Stored dataset items
[START]

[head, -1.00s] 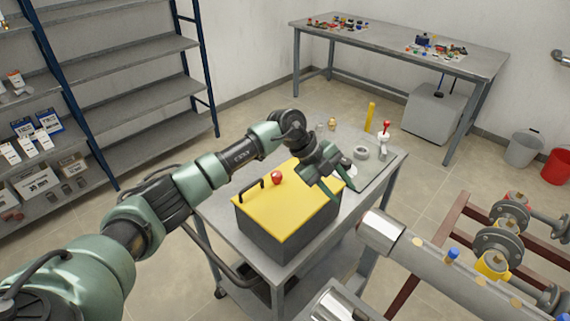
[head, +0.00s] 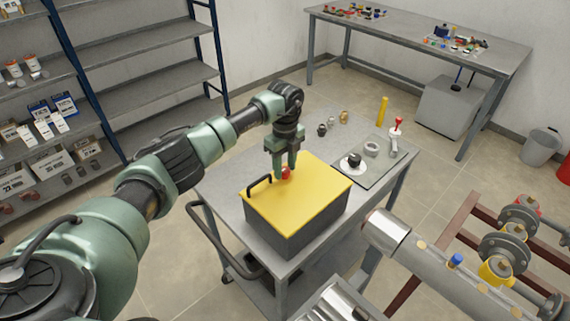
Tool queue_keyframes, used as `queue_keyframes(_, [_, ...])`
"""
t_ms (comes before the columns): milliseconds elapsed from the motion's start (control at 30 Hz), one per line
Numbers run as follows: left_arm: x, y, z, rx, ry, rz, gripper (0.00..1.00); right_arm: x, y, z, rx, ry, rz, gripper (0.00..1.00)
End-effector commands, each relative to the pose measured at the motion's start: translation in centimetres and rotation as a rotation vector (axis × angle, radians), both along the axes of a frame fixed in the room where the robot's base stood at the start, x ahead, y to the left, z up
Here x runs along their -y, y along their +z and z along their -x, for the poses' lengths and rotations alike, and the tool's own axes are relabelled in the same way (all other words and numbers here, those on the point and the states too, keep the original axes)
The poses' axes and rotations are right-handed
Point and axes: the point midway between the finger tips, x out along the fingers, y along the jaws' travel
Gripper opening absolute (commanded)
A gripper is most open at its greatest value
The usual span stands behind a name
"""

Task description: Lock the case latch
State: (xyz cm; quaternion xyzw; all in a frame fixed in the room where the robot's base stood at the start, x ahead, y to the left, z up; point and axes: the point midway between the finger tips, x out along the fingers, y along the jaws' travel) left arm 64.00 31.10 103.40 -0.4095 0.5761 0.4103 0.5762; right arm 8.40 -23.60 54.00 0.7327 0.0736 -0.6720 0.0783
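The case (head: 290,228) has dark grey sides and a flat yellow lid (head: 315,190). It stands on the grey cart. A red knob (head: 286,174), which appears to be the latch, sits near the lid's far left edge. A black handle (head: 259,184) is beside it on the left. My left gripper (head: 284,172) points down at the knob, its two fingers apart with the red showing between them. The fingers partly hide the knob. I cannot tell whether they touch it. My right gripper is not in view.
The cart top (head: 240,160) also holds small fittings (head: 332,123), a grey mat with parts (head: 375,165), a yellow cylinder (head: 382,111) and a red-topped tool (head: 396,130). A metal pipe assembly (head: 430,262) is close on the right. Shelving stands at left.

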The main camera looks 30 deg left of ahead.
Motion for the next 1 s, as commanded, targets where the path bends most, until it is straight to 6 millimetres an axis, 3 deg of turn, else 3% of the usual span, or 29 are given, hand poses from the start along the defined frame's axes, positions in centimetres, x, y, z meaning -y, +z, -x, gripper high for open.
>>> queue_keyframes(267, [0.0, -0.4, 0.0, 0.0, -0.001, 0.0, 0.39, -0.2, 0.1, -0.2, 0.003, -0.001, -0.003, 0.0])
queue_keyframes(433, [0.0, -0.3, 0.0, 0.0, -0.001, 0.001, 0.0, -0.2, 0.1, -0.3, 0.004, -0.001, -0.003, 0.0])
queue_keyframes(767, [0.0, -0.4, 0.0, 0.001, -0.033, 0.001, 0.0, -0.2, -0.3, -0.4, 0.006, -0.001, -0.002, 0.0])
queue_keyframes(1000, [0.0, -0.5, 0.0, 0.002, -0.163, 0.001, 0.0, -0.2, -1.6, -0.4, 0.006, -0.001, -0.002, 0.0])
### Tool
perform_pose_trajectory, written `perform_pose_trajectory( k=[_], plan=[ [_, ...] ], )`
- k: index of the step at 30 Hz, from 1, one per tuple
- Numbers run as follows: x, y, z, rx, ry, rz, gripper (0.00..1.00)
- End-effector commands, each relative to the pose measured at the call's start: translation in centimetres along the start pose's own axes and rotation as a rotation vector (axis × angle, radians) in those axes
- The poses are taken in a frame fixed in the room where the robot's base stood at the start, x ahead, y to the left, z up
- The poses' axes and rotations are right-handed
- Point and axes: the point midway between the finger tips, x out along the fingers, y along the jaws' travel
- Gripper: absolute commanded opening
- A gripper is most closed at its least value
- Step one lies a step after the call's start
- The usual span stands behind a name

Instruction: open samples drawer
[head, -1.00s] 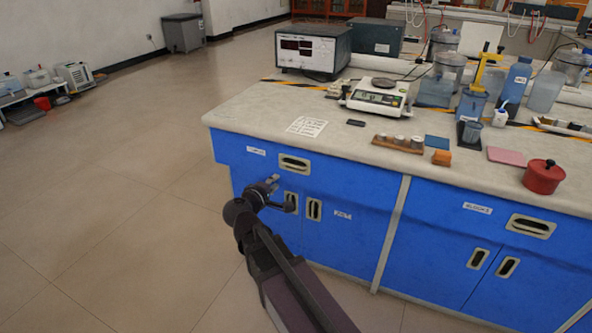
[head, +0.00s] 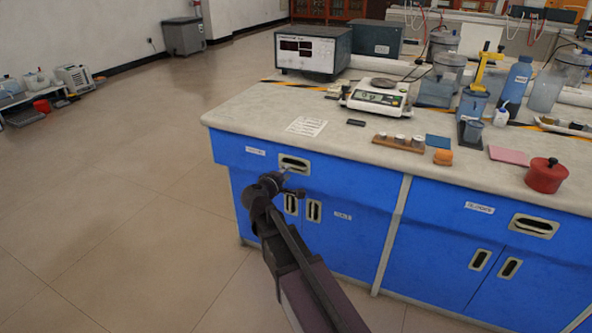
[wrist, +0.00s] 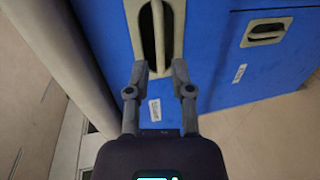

[END]

Set down word for word the lines from the first entry through the line with "at the motion's", both included, omitting pictures.

» Task response
[head, -1.00s] 
[head, +0.00s] 
Tool queue_keyframes, used as `queue_keyframes(_, [_, ...])`
"""
t_ms (comes before the columns): milliseconds elapsed from the motion's start (control at 30 Hz), one per line
Numbers run as follows: left_arm: x, y, z, rx, ry, rz, gripper (0.00..1.00); right_arm: x, y, z, rx, ry, rz, gripper (0.00..1.00)
End-effector commands, each relative to the pose measured at the motion's start: translation in centimetres and rotation as a rotation vector (axis × angle, radians), both along the axes of a frame fixed in the room where the robot's base stood at the start, x ahead, y to the left, z up

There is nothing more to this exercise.